One day Chris and Jasmine took us to explore Barton Creek Cave by canoe. We rented a light that came with a car battery for power and lit up areas so we could see. Stalactites and stalagmites and a spring running out of the wall of the cave into a mini waterfall. Tables and crevices and ledges that once held countless Mayan artifacts - pottery and skeletons - when Chris first started touring this cave 40 years ago. Scavengers and archeologists have made off with all of them. Apparently it's legal if you register them with the government.
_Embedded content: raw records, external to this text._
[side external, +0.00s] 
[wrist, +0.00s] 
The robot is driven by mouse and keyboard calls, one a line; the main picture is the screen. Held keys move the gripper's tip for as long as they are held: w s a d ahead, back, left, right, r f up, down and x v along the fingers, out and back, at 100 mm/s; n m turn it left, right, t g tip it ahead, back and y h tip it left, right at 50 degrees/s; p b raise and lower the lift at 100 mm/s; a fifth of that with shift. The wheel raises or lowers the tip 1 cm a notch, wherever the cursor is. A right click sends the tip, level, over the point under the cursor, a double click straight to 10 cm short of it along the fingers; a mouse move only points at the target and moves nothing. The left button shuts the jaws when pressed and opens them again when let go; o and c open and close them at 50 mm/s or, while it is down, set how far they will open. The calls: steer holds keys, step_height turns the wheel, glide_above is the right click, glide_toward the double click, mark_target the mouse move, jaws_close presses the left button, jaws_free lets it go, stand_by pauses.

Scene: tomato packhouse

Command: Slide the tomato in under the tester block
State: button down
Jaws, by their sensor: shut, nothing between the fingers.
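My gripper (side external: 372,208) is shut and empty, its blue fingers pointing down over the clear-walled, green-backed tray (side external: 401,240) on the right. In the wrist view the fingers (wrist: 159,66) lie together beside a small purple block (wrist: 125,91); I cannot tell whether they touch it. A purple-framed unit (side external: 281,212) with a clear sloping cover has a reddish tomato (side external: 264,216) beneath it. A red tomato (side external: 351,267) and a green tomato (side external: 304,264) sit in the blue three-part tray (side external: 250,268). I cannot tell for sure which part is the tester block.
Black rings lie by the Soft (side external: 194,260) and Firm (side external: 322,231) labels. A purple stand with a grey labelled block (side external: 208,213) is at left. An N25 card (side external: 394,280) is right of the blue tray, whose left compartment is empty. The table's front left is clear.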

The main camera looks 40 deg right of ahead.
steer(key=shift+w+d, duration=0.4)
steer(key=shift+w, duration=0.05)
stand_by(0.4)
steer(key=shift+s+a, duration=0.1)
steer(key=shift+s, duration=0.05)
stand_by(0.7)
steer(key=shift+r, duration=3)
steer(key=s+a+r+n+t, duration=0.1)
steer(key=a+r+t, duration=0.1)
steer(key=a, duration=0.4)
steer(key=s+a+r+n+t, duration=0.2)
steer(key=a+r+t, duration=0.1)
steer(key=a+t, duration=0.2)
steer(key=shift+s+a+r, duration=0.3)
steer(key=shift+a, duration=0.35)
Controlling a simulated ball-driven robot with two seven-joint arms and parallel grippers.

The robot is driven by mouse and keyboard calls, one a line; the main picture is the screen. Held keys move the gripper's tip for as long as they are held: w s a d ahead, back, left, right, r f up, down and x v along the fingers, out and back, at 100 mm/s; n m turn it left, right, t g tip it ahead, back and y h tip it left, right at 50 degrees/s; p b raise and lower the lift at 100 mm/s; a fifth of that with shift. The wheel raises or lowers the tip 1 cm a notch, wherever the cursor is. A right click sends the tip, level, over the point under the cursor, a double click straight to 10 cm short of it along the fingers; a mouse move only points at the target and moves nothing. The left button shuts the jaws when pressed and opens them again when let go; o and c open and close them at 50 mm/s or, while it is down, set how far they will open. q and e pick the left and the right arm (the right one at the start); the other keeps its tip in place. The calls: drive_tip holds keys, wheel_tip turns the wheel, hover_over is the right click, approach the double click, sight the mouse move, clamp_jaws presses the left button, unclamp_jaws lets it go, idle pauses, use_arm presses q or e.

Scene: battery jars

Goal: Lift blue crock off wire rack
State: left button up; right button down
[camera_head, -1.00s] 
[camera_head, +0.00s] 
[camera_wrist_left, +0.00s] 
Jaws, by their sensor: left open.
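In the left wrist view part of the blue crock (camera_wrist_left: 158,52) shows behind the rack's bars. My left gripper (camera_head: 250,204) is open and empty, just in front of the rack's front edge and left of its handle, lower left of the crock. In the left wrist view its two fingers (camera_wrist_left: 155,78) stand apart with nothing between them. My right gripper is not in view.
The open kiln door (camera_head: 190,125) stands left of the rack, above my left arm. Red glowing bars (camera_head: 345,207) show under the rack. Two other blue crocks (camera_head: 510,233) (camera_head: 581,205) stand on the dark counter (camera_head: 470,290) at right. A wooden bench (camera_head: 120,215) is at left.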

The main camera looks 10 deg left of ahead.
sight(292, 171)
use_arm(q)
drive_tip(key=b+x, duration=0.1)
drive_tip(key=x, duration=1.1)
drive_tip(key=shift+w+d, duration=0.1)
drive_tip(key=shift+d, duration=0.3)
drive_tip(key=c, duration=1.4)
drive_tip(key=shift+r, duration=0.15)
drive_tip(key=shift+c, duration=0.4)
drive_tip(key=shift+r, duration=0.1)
The cave is 300 feet high in some places and 4 feet high in others. (You bend down low to pass through!) It's 15 feet wide in some places and 2 feet wide in others (Everyone lean right and tip the canoe a little to get through). The cave was oddly peaceful in spite of its history (I remind you of the skeletons mentioned earlier...they weren't ancient spelunkers ... but the Mayas practiced human sacrifice). The cave was quite dramatic. Twice we got out of the canoe to walk around (mostly in the dark!), once to have snacks and turn all of our lights off and witness darkness.

On the way out, we realized that It's one thing - and beautiful - going in toward the darkness (with your light to illuminate the cavern) but it's another when you're coming out of darkness into the light. It's stunning.

I'm sure there's a life lesson lodged in there...

After the cave, we went to one of Jasmine's friends' houses to cool off in the river. The river there has a deep pool right at the base of a big rock. This is the place that we could not help but jump because of Jasmine's contagious delight.

On Day 4 we broke camp (with thoughts of returning sometime before I leave Belize) and meandered home on, once again, impassable roads. Alice's dad had taken care of everything at the house while we were gone. We took him back home to San Ignacio and I saw the city for the first time in the evening. We all had dinner at a great restaurant tucked into a little neighborhood. (My best restaurant experience in Belize so far!) A little city ending to a perfect jungle week.